Our strategies to achieve results are guided by our vision and our mission:
Sustained conversations, based in mutual respect for diversity, to bring about shared understanding and achieve consensus.
Example: Waipiʻo Community Circle protocols, established at the first gathering, provided a safe facilitated, inclusive environment that allowed participants to come together to make decisions benefitting the entire Valley rather than any one individual or interest.
Deep, meaningful relationships result in continued community action.
Example: One Hawaiʻi Island Leadership Series – Ulumau class project gave a face and voice to homelessness, inspiring a class member to become a strong advocate for a homeless shelter, and to create an annual backpack/school supply drive for distribution to homeless children.
Small programs, built over time, create lasting community benefit.
Example: Tutu’s House participants share stories of how much better they feel after attending a program; how grateful they are for such a welcoming resource in the community; the profound impact of a yoga class while simultaneously helping a family member in the final stages of a terminal illness and hundreds more stories.

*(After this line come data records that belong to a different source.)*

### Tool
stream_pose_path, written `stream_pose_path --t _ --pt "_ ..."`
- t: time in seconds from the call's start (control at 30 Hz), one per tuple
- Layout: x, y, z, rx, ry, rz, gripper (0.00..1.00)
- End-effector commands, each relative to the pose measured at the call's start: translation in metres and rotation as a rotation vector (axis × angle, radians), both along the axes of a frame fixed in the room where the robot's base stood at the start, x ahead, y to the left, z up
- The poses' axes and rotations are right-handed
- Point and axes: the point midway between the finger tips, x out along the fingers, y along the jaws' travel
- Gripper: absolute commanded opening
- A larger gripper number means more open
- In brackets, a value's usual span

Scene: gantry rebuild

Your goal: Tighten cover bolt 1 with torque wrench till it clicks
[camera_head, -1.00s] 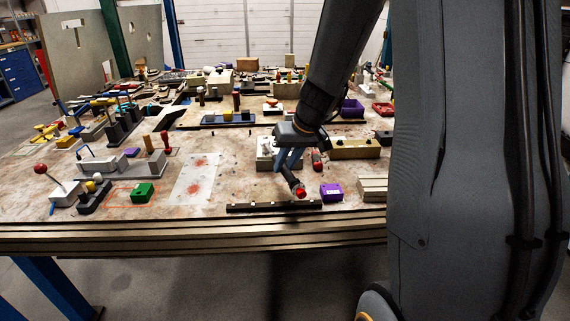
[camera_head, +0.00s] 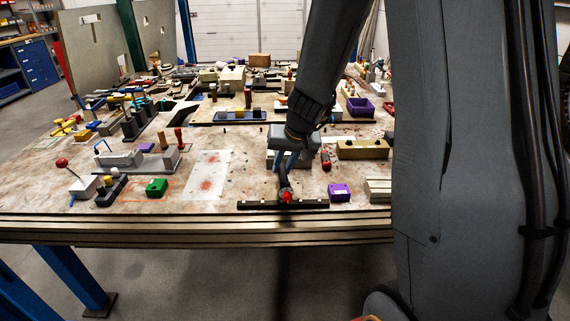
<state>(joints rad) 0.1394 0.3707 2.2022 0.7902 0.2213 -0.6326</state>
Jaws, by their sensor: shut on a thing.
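My gripper (camera_head: 284,164) points down near the front middle of the bench. It is shut on the torque wrench (camera_head: 285,187), a dark bar with a red end that points toward the bench's front edge. A pale grey block (camera_head: 271,159), which may hold the cover, sits right behind and under my gripper. My gripper and wrist hide most of it. Cover bolt 1 and the wrench's working end cannot be made out, so I cannot tell whether they touch.
A black rail (camera_head: 255,205) lies along the front edge, close to the wrench's red end. A purple block (camera_head: 339,192) stands to the right, with a tan box (camera_head: 362,149) behind it. A white red-marked plate (camera_head: 207,174) lies to the left. Another red-ended tool (camera_head: 326,160) is close by.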

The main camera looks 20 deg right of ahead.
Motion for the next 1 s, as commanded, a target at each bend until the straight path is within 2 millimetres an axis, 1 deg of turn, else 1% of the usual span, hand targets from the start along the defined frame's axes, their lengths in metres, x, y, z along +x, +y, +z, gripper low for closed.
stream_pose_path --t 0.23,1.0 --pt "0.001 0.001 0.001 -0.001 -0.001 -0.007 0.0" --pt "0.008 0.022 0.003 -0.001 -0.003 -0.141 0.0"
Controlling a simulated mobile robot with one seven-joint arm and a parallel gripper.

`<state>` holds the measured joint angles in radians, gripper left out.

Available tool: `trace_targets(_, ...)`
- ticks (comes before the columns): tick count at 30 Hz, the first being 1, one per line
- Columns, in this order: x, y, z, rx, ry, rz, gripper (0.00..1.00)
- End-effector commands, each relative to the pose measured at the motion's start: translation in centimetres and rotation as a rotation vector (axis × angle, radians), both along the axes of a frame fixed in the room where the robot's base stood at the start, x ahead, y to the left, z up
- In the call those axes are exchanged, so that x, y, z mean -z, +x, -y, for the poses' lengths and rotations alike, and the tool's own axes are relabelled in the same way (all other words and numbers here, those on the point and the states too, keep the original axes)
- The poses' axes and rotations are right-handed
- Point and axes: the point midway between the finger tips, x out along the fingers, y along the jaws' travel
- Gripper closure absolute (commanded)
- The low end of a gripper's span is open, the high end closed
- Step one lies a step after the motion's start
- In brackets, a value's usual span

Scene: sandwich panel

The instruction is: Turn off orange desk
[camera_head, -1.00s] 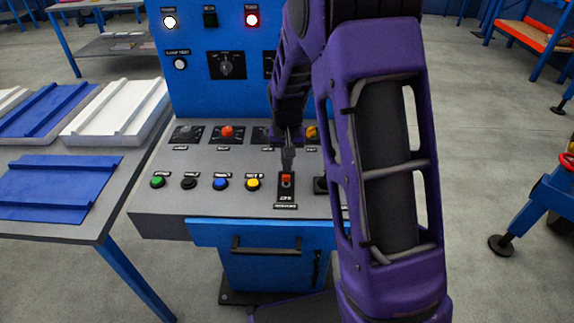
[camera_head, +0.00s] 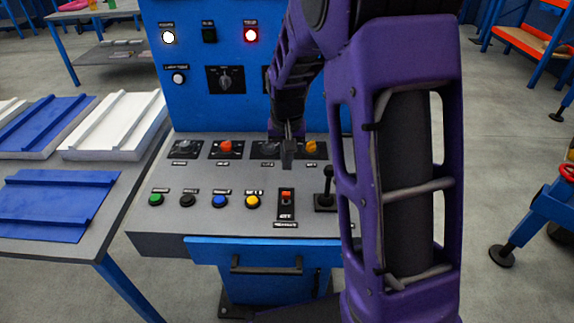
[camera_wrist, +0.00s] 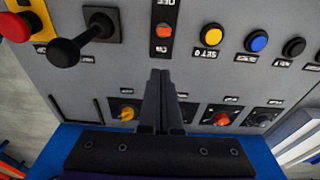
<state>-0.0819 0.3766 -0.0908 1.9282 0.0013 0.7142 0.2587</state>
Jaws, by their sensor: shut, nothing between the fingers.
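The sloped grey desk (camera_head: 210,180) carries several controls. A knob with an orange-red cap (camera_head: 226,147) sits in the back row, and a yellow-orange knob (camera_head: 311,147) stands to its right, partly behind my gripper. An orange-red switch (camera_head: 286,197) sits in a black plate in the front row. My gripper (camera_head: 288,163) is shut and empty, held above the desk behind the switch. In the wrist view the fingertips (camera_wrist: 160,74) lie between the switch (camera_wrist: 164,32) and the knob row, with the yellow-orange knob (camera_wrist: 128,113) and orange-red knob (camera_wrist: 221,118) on either side.
A black joystick (camera_head: 326,190) stands right of the switch, and a red mushroom button (camera_wrist: 15,26) shows beyond it in the wrist view. Green (camera_head: 155,199), black, blue and yellow buttons line the front left. The blue upright panel (camera_head: 205,95) stands behind.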

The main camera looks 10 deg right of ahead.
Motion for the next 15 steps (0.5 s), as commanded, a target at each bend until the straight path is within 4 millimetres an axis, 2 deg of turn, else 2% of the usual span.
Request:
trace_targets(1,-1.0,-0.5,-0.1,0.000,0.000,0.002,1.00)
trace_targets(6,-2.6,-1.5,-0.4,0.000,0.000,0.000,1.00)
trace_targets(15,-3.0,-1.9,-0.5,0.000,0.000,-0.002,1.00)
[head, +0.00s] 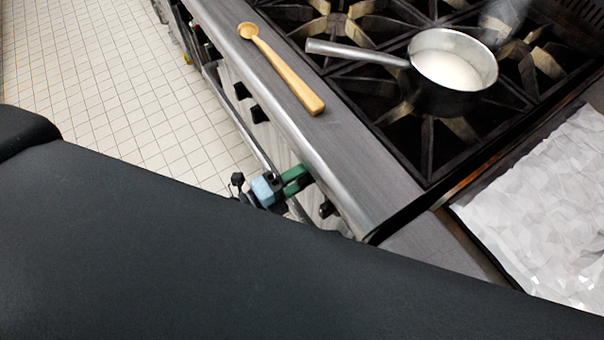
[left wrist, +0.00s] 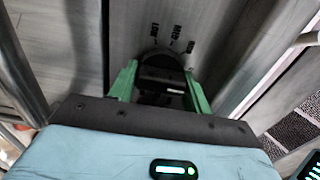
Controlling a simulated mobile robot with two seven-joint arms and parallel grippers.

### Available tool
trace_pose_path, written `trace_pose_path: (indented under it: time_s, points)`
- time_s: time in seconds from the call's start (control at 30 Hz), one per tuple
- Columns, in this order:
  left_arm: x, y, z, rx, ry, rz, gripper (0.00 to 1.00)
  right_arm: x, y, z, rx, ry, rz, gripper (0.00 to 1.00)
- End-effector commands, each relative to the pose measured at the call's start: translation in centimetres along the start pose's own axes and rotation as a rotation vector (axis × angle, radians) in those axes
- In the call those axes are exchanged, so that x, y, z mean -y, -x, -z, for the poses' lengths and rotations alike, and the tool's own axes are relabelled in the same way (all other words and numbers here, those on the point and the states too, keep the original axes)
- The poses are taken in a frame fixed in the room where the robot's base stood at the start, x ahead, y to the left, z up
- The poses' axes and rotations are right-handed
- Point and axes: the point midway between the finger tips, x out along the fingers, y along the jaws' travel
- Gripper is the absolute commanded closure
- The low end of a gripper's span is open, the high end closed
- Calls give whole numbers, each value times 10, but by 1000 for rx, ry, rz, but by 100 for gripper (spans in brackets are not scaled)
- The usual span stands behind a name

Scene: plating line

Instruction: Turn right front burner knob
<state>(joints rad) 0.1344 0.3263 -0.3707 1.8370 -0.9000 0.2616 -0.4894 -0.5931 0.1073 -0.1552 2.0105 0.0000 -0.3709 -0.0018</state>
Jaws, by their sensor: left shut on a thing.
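A black burner knob (left wrist: 160,58) sits on the steel front panel in the left wrist view, with dark markings printed above it. My left gripper (left wrist: 161,72) has its two green fingers on either side of the knob and is shut on it. In the head view the left gripper (head: 299,180) shows as a light blue body with green fingers at the stove's front. Its fingers hide the held knob there. Other black knobs (head: 258,114) sit along the front panel, one (head: 327,208) just right of the gripper. My right gripper is not in view.
A steel saucepan (head: 413,64) with white liquid stands on the burner grates (head: 428,150). A wooden spoon (head: 285,72) lies on the steel front ledge (head: 368,178). A rail (head: 240,118) runs along the stove front. Tiled floor (head: 100,80) is clear at left.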

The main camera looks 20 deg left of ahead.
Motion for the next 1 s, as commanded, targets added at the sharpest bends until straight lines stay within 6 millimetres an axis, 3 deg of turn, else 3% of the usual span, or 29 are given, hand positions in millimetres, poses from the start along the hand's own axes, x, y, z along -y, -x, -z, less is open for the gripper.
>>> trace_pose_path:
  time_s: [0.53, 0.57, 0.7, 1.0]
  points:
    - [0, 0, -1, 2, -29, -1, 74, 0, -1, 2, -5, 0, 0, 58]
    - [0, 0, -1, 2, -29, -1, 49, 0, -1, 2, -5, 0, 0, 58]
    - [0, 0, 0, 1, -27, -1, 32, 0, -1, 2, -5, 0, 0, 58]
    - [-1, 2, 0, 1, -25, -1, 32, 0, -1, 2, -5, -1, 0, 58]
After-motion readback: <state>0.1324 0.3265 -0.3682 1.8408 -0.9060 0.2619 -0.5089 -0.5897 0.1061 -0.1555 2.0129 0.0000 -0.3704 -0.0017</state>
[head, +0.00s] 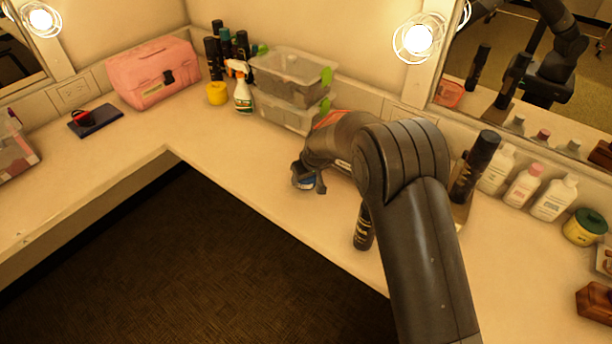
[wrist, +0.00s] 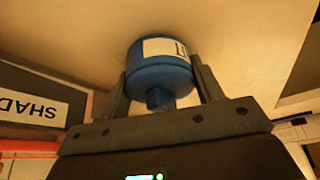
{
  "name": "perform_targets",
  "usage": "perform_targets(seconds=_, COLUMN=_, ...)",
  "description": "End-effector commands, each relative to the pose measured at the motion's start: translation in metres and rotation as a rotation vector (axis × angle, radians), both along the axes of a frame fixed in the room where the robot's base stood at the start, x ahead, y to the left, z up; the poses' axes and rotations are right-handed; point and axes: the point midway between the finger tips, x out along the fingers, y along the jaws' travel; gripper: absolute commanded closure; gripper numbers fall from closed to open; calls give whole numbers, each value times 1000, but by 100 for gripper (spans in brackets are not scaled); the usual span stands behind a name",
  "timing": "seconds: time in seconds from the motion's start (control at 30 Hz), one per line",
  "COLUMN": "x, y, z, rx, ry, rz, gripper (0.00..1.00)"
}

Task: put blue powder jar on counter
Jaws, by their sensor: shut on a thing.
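The blue powder jar (wrist: 160,68) is a small blue cylinder with a white label, held between the two fingers of my gripper (wrist: 162,90) in the wrist view. My gripper is shut on its sides. The arm hides much of the jar there. I cannot tell whether the jar touches the counter.
A black can (head: 363,228) stands near the front edge, right of my gripper. Clear bins (head: 290,78), a spray bottle (head: 241,88) and a yellow jar (head: 217,93) stand behind. White bottles (head: 523,186) line the right. The counter left of my gripper is clear.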

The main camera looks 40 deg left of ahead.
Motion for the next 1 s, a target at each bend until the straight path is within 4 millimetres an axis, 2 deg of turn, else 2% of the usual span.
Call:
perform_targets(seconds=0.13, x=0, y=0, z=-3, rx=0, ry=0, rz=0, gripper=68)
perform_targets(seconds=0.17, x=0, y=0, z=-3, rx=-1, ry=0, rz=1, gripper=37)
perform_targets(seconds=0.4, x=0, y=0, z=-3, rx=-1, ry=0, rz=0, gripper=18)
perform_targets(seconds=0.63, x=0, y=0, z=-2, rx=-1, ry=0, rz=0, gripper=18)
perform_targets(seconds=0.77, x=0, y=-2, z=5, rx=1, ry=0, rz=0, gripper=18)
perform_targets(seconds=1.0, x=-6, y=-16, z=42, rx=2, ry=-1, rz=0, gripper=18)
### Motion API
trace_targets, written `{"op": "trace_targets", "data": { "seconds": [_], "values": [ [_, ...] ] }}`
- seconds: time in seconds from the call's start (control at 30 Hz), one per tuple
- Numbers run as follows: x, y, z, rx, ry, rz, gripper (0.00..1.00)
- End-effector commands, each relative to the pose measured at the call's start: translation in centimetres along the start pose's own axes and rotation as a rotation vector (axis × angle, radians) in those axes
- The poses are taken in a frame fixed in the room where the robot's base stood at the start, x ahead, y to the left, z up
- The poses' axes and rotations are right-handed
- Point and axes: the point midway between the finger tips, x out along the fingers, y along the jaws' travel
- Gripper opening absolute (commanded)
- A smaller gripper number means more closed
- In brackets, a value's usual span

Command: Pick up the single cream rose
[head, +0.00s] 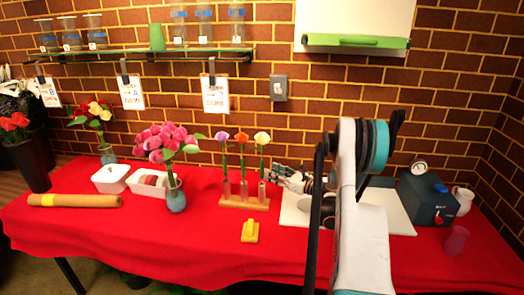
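The single cream rose (262,138) stands upright at the right end of a row of three flowers. Its stem goes down into a small tube in a wooden stand (244,203) on the red tablecloth. A purple flower (223,136) and an orange flower (242,137) stand to its left in the same stand. My gripper (272,173) reaches in from the right and is close to the cream rose's lower stem, well below the bloom. Its fingers point left. They are too small to tell whether they are open or touch the stem.
A vase of pink flowers (175,195) stands left of the stand, with white containers (112,178) behind. A yellow block (250,232) lies in front. A white board (390,208) and a dark blue box (425,200) are at right. The red tablecloth (130,235) is clear at front left.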

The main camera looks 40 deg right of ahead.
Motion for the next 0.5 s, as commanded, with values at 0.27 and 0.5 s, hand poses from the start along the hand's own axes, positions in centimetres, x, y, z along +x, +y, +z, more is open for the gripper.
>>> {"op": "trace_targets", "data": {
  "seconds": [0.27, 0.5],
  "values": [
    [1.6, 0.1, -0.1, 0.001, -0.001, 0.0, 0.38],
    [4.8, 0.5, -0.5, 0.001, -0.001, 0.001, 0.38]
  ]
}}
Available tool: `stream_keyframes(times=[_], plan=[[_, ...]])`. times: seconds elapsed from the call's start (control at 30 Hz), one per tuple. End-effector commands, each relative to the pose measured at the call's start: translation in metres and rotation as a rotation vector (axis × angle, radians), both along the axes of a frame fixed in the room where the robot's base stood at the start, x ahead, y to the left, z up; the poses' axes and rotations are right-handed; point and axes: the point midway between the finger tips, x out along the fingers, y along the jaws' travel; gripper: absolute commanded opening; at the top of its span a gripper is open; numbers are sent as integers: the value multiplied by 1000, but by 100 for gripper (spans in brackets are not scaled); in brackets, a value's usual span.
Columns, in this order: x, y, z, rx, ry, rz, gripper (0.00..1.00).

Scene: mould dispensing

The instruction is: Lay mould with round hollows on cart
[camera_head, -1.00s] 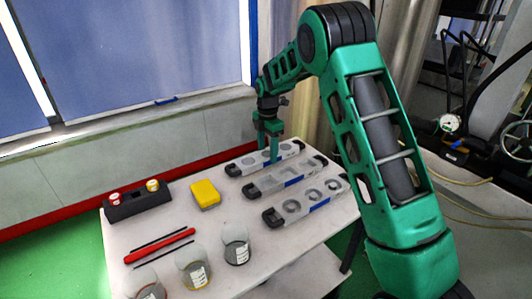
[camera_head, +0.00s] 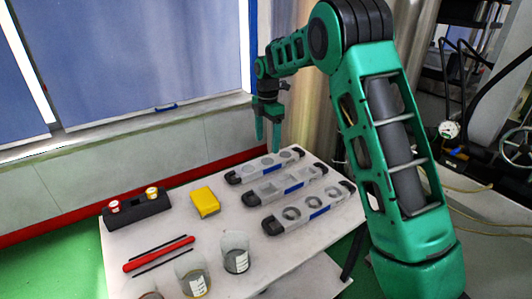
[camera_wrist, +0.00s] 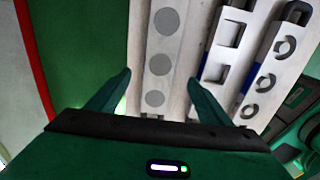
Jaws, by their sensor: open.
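The mould with round hollows (camera_head: 265,166) is long and grey-white with dark ends. It lies flat on the white cart top (camera_head: 170,225), at the back of a row of three moulds. It also shows in the wrist view (camera_wrist: 160,76), between the fingers in the picture. My gripper (camera_head: 268,144) is open and empty above this mould, with a gap below the fingertips. Both fingers stand apart in the wrist view (camera_wrist: 160,84). No mould is hidden in the fingers.
Beside it lie a mould with square hollows (camera_head: 285,184) and one with ring-shaped hollows (camera_head: 309,207). A yellow block (camera_head: 205,202), a black holder (camera_head: 137,209), a red tool (camera_head: 160,254) and several beakers (camera_head: 235,252) occupy the left and front. A wall stands behind.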

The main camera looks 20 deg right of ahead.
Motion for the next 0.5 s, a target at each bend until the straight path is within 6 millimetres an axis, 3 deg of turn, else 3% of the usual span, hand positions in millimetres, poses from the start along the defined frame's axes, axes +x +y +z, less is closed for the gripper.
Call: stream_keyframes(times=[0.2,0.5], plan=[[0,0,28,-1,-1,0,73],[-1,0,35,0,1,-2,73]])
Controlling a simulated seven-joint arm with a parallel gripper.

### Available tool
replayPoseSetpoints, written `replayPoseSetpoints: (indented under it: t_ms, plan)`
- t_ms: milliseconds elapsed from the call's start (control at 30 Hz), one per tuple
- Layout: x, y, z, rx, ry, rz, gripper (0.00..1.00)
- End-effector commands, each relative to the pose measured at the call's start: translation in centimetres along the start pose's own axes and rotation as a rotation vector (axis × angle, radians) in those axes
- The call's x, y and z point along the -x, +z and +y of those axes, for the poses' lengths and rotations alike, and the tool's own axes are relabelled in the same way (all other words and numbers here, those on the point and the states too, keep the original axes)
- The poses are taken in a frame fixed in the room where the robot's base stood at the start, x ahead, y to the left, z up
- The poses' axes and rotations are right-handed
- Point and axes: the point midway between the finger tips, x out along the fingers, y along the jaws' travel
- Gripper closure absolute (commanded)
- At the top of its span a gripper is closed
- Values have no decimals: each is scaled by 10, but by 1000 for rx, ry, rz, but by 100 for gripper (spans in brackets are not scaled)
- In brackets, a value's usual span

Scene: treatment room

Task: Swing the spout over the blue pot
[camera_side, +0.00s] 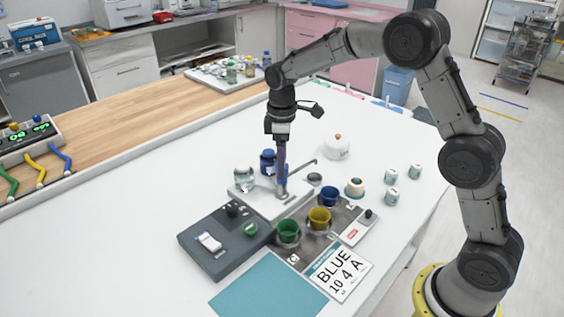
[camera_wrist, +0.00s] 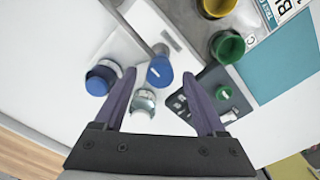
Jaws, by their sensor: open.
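The spout (camera_side: 304,167) is a thin grey metal pipe above a pale base plate (camera_side: 262,201). It points to the upper right in the side view, away from the pots; it also shows in the wrist view (camera_wrist: 138,30). A blue knob (camera_wrist: 160,71) is at its near end. The blue pot (camera_side: 329,196) stands on a dark tray, with a yellow pot (camera_side: 319,218) and a green pot (camera_side: 288,232) in the same row. My gripper (camera_wrist: 164,85) is open above the knob, its fingers either side, with no contact visible. The blue pot is not seen in the wrist view.
A clear jar (camera_side: 244,178) and a blue jar (camera_side: 267,162) stand close to my gripper. A dark switch box (camera_side: 226,243) is in front. A printed card (camera_side: 339,269) reads "BLUE 10 4 A".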

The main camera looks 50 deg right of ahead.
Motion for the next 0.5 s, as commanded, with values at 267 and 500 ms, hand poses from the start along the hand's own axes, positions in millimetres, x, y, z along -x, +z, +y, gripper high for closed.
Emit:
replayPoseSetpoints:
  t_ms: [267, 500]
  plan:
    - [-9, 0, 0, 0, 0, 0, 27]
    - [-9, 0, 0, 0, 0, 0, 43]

Openness to opportunities as they present themselves allows us to act quickly as a community need arises.
Example: When the newly established Kīpuka o Ke Ola behavioral health and primary care program needed a fiscal sponsor, Friends of the Future was able to fulfill that need until the program was able to transition into Five Mountains Hawaiʻi, a Waimea-based nonprofit organization.
Naʻau-based decision-making is appropriate.
Example: Friends of the Future’s Board and staff members’ collective knowledge, business and life experiences, skills, values and successes, sustained by their commitment to our vision and mission, are powerful predictors of program success. All Friends of the Future past and present programs are evidence of naʻau-based decision-making effectiveness.